What Trump appears to be suggesting is, therefore, revealing. He is effectively identifying a common cause among three nuclear superpowers on the basis that they should resist international legal oversight.

In other words, he does not think that what they should have in common is their interest in or commitment to democracy, human rights or peace. It is, instead, their leadership's immunity from scrutiny. That matters because it exposes the increasingly open rejection of international law by political movements that now see legal accountability as a threat to national power rather than as a necessary condition for civilised international relations.

This is, however, about much more than foreign policy.
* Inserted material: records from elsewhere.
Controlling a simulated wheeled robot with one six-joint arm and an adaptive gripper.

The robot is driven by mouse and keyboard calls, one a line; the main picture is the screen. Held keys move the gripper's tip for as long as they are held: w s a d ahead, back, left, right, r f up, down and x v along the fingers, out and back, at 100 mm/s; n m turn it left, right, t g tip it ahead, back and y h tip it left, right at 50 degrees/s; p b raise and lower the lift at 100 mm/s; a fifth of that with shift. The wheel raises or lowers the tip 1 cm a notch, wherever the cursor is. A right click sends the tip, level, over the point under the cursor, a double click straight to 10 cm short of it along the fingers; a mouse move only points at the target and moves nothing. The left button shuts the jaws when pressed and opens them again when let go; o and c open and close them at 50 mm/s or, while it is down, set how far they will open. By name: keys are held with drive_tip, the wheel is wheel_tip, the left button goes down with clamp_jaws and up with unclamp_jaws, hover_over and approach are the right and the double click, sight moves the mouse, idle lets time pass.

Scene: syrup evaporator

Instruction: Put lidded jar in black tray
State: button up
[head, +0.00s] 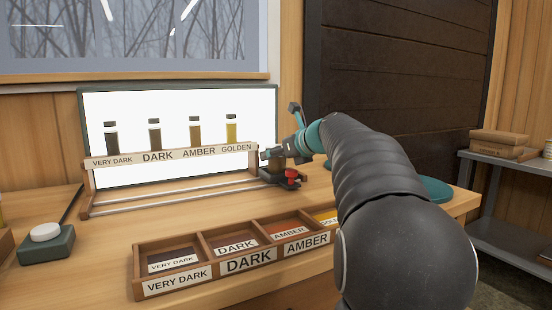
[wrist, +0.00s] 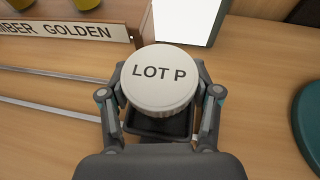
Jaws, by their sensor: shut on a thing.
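The lidded jar has a round white lid (wrist: 160,82) marked LOT P in the wrist view. My gripper (wrist: 161,92) has one finger on each side of the jar and is shut on it. A square black tray (wrist: 158,128) shows beneath the jar in the wrist view. In the head view, my gripper (head: 277,154) is at the right end of the display rack, with the brownish jar (head: 275,165) below it, over or in the black tray (head: 272,180). I cannot tell whether the jar's base touches the tray.
A red-topped item (head: 291,175) stands close to the tray. The rack (head: 170,155) holds several sample bottles before a lit panel. A wooden sorting box (head: 235,250) with labelled compartments is in front. A green disc (wrist: 308,120) lies to the right.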

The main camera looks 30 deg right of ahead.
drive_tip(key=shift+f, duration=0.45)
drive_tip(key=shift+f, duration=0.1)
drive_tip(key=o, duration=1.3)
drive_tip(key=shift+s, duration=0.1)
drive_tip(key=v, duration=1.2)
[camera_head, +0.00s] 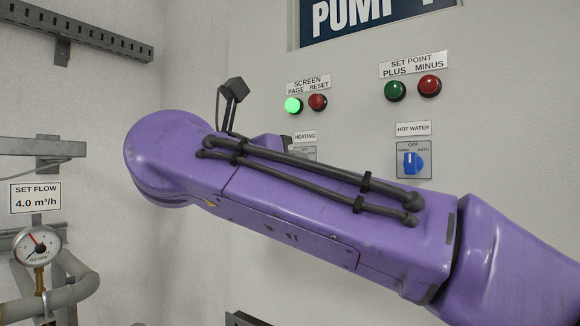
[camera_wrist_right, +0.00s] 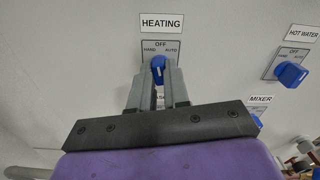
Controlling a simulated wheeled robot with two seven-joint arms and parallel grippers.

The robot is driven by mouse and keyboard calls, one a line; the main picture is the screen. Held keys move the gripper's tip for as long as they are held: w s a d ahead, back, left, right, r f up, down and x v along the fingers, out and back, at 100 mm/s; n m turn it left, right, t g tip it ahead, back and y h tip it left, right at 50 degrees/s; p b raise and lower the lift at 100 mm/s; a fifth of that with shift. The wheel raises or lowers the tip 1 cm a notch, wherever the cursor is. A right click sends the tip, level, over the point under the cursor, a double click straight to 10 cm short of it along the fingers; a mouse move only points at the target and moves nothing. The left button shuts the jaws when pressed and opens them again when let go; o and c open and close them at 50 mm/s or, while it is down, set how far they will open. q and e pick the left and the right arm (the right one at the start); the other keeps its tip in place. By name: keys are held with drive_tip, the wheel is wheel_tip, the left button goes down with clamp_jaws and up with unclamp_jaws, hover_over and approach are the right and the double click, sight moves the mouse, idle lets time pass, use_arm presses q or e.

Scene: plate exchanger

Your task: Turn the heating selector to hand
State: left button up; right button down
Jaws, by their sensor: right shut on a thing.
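The heating selector is a blue knob (camera_wrist_right: 158,64) on a grey plate marked HAND, OFF and AUTO, under the HEATING label (camera_wrist_right: 162,23). My right gripper (camera_wrist_right: 158,74) is shut on this knob, with one grey finger on each side. The knob's upper end shows between the fingertips near OFF, but its exact angle is hard to tell. In the head view my purple right arm hides the knob and the gripper. Only the top of the heating plate (camera_head: 303,152) shows there. My left gripper is not in view.
The hot water selector (camera_head: 413,162) is to the right, its blue knob roughly upright. Above are a lit green button (camera_head: 293,105) and several other buttons. A MIXER label (camera_wrist_right: 261,99) sits lower right. A pressure gauge (camera_head: 38,246) and pipes stand at left.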

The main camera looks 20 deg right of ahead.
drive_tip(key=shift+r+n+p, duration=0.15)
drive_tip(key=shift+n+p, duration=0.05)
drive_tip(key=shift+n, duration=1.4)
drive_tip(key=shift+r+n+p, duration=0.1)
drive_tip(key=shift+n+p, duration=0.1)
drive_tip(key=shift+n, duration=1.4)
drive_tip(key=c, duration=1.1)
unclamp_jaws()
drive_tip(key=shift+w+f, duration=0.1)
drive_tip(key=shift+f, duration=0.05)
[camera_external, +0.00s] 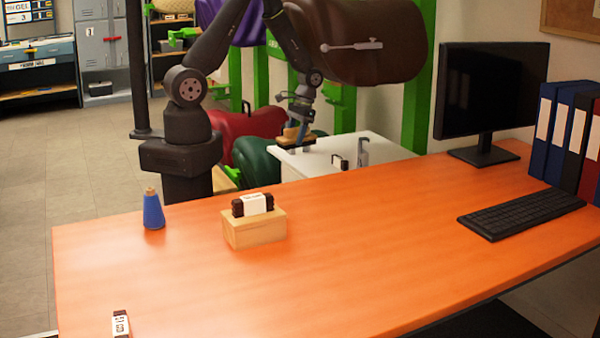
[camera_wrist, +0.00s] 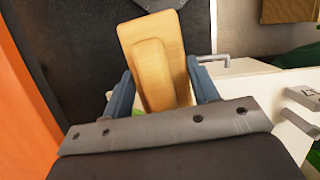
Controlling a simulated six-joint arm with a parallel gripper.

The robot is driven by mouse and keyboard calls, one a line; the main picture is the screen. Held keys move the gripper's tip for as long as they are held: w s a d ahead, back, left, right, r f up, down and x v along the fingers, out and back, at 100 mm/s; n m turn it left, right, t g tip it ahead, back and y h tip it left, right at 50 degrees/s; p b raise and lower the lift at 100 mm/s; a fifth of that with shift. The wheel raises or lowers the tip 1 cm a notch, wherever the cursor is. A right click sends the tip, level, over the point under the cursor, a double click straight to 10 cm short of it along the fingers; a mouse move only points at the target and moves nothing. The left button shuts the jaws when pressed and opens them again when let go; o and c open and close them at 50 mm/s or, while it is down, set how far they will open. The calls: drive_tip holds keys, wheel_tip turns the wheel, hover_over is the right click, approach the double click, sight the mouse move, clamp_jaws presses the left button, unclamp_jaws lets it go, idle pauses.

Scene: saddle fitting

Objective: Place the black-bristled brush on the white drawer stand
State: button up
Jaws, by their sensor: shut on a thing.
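The brush (camera_external: 291,133) has a pale wooden back and dark bristles. In the wrist view its wooden back (camera_wrist: 154,45) lies between the two blue-grey fingers. My gripper (camera_external: 301,124) is shut on it; in the wrist view the gripper (camera_wrist: 160,72) holds it by its sides. The white drawer stand (camera_external: 390,152) is behind the orange table. The brush is at the stand's left part, bristles down, over or on its top; I cannot tell if they touch. The stand's white surface (camera_wrist: 247,72) shows at right in the wrist view.
A small dark-and-white item (camera_external: 340,162) and a grey upright object (camera_external: 363,152) are at the stand's near side. The orange table (camera_external: 330,260) holds a wooden block (camera_external: 254,230), a blue cone (camera_external: 153,211), a keyboard (camera_external: 520,212) and a monitor (camera_external: 490,95). A brown saddle form (camera_external: 375,45) hangs above.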

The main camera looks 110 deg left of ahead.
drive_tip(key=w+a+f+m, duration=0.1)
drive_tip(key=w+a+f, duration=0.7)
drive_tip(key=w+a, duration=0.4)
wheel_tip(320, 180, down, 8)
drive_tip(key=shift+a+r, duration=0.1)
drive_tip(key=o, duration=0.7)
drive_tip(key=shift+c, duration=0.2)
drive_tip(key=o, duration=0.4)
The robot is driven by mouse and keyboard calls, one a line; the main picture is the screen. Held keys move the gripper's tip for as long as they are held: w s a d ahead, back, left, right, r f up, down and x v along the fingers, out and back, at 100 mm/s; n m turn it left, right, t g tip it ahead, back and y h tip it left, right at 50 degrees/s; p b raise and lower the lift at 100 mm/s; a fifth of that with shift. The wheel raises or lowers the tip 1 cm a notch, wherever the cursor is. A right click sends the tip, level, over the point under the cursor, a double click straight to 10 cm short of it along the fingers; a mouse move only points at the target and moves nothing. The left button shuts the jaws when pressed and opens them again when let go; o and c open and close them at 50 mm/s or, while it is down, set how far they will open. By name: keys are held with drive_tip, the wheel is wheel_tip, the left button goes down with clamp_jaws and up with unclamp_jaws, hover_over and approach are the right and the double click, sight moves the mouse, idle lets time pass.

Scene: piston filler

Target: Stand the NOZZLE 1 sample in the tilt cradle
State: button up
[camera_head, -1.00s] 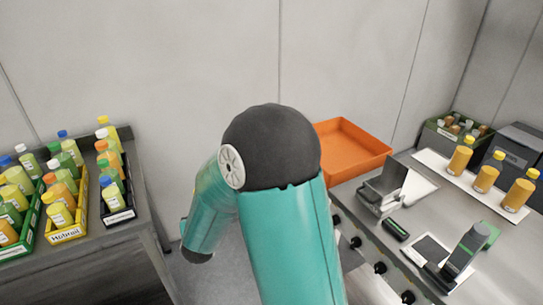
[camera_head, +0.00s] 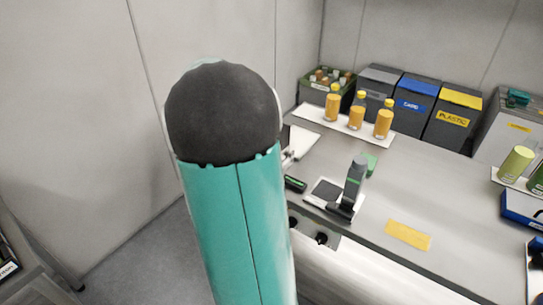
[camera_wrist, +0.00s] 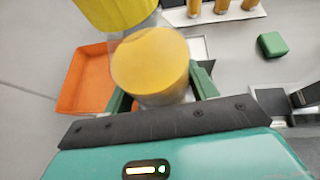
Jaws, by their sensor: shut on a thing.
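My gripper (camera_wrist: 160,95) is shut on a clear bottle (camera_wrist: 170,92) of amber liquid, with a large yellow cap (camera_wrist: 115,10). I see no readable label on it, so I cannot tell whether it is the NOZZLE 1 sample. In the head view my arm hides the gripper and this bottle. A pale metal piece (camera_head: 287,158), perhaps the tilt cradle, shows only partly beside my arm at the bench's left end. In the wrist view a pale and dark frame (camera_wrist: 200,47) lies beyond the bottle, partly hidden by it.
Three amber bottles stand on a white strip (camera_head: 312,112) at the back of the bench (camera_head: 400,180). A dark upright device (camera_head: 354,182) and a yellow card (camera_head: 408,235) are nearer. An orange tray (camera_wrist: 85,80) lies left in the wrist view. Bins stand behind the bench.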

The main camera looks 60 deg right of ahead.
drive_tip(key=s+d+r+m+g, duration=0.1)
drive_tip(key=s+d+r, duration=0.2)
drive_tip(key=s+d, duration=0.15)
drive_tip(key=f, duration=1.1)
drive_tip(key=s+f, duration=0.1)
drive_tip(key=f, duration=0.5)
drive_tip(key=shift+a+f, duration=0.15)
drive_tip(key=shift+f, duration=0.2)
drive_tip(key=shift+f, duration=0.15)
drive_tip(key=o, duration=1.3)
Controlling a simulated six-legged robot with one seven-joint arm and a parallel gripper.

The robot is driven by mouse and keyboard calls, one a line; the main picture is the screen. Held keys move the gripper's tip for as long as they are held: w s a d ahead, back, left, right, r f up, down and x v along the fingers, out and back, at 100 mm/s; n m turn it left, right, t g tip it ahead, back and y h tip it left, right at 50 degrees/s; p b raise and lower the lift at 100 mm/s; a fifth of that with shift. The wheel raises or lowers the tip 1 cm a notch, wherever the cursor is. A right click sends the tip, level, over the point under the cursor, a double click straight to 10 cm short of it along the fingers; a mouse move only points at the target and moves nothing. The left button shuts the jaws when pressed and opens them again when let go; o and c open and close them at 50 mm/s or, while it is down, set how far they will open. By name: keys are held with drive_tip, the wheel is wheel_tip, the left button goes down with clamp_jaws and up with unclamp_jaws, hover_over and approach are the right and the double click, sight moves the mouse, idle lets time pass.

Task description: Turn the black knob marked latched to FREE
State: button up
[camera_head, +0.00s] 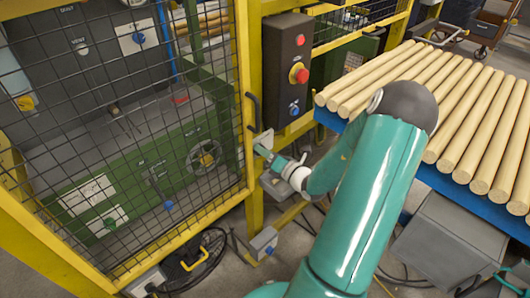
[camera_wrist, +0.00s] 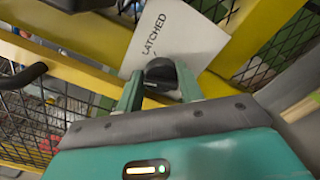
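The black knob (camera_wrist: 161,72) shows in the wrist view, in front of a white label plate (camera_wrist: 172,38) that reads LATCHED with a small mark beside the word. My gripper (camera_wrist: 160,78) has one finger on each side of the knob. The fingers are close to its sides, but I cannot tell whether they press on it. In the head view my gripper (camera_head: 273,157) is at the yellow gate post, just below the black handle. The plate (camera_head: 263,141) shows there as a small pale patch, and the knob is hidden.
A yellow mesh gate (camera_head: 120,130) with a black handle (camera_head: 252,110) stands at the left. A dark control box (camera_head: 286,70) with red buttons and a blue knob is above my gripper. Wooden rods (camera_head: 455,110) lie on a blue-edged table at the right.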

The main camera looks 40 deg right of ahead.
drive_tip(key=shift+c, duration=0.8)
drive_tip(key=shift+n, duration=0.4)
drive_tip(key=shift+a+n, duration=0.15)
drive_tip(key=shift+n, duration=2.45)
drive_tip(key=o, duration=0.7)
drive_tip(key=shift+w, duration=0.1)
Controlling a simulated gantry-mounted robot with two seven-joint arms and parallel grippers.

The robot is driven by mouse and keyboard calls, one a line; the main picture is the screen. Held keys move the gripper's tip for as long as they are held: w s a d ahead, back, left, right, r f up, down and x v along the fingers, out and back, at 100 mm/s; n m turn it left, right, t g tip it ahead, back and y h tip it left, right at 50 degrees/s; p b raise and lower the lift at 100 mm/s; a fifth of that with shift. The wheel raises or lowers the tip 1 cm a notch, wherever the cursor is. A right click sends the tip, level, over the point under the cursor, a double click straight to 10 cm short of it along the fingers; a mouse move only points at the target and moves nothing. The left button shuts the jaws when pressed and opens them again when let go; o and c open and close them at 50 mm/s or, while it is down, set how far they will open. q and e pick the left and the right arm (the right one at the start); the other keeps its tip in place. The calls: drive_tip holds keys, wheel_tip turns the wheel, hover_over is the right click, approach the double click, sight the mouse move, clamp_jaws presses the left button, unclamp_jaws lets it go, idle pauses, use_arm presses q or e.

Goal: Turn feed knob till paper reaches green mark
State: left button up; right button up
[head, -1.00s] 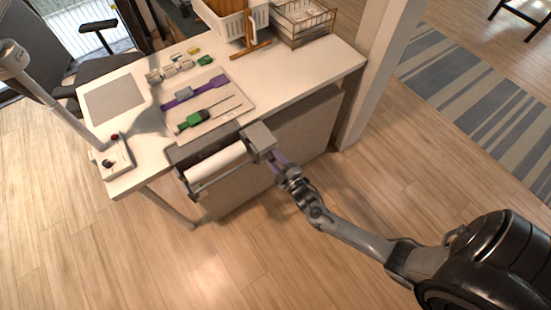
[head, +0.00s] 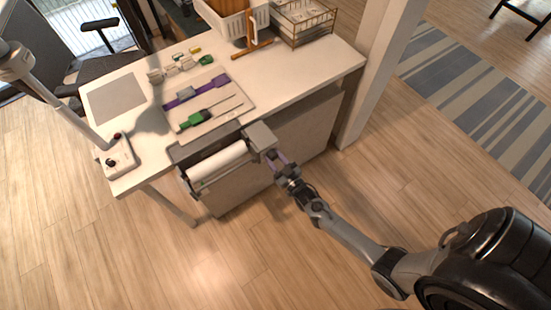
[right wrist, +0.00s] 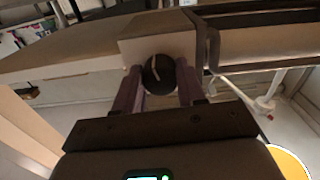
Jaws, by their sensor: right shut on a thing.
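My right gripper (head: 272,158) reaches the grey end housing (head: 259,136) of the paper feeder at the table's front edge. In the right wrist view, its purple fingers (right wrist: 158,88) stand on both sides of the round black feed knob (right wrist: 159,73) and are shut on it. The knob has a pale line on its face, running nearly upright. The white paper roll (head: 217,161) lies in the feeder, left of the housing. My left gripper is not in view.
A board (head: 213,109) with purple and green tools lies on the table (head: 290,75). A lamp base (head: 117,158) stands at the left corner. A white basket (head: 233,22) and a wire tray (head: 303,22) stand at the back. The floor in front is clear.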

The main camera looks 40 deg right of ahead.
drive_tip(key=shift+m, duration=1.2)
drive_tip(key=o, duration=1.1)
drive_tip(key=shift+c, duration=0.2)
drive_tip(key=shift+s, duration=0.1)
The attack on institutions like the ICC mirrors a much wider assault on accountability taking place in many countries, and most especially in the USA under Trump, where courts are criticised whenever they challenge executive authority, civil servants are denounced when they refuse to bend the rules for political convenience, and journalists are being framed as enemies. Meanwhile, universities become suspect, independent regulators are undermined, and facts themselves become negotiable. The goal is always the same. It is to create a political environment in which power alone determines legitimacy. Law, evidence and institutional constraint are then portrayed as obstacles created by elites or conspiracies rather than as safeguards designed to protect society from arbitrary authority.

The irony is that those who now complain most loudly about “lawfare” are very often those most determined to weaponise political and economic power for their own ends. Trump's complaint is not really that the law is being abused. His complaint is that legal standards might, on occasion, apply to the United States or to the authoritarian governments with whom he increasingly appears to identify. The issue is not one of principle. The issue is about exemption. He wishes to create a world in which the powerful answer only to themselves and the law does not apply, at least to them.

That said, of course, the ICC is not perfect. It can be selective in its prosecutions. There is considerable justification for criticism from countries that have long argued that international justice has been unevenly applied, especially when Western powers have themselves frequently escaped effective scrutiny for military actions that have caused immense suffering. But the answer to hypocrisy is not abandonment of the rule of law. It is the consistent application of it. The existence of imperfection does not invalidate the principle. If anything, it reinforces the need to strengthen institutions capable of acting independently of geopolitical interests.

What is at stake here is the future of the international order created after 1945. That order was always flawed and often hypocritical, but it at least rested upon the idea that there were shared rules intended to reduce the risk that brute force alone would determine outcomes. Once major powers openly reject that principle, the consequences are profound. Smaller countries become more vulnerable. Human rights become more precarious. International agreements become harder to sustain. Conflict becomes more likely because there is no accepted framework for accountability left to mediate disputes.

There is an economic dimension to this as well. Stable societies and functioning economies depend upon trust in institutions and the predictable application of law. Markets themselves cannot function without enforceable rules, independent courts and some confidence that contracts, rights and obligations will be respected. Once arbitrary power replaces legal principle, insecurity follows. Investment becomes more speculative and risky, and so requires higher rates of return to justify. Political risk rises. Corruption flourishes. Wealth concentrates even more heavily amongst those already best placed to insulate themselves from instability. The attack on the rule of law is therefore never merely constitutional or diplomatic. It always has economic consequences because arbitrary power and democratic prosperity are fundamentally incompatible.

So this should not be dismissed as merely another outrageous Trump remark that will disappear beneath tomorrow's headlines. It is much more serious than that. It is a statement about the kind of world that parts of the global political right now wish to create. They want a world where major powers are unconstrained by law, where nationalism overrides accountability and where democratic institutions are weakened whenever they obstruct political authority.

History suggests that such projects do not end well. The twentieth century provided more than enough evidence of the consequences when states decide that power alone confers legitimacy. The lesson that was supposedly learned after 1945 was that no nation should place itself above the law. What Trump now appears to be proposing is precisely the opposite.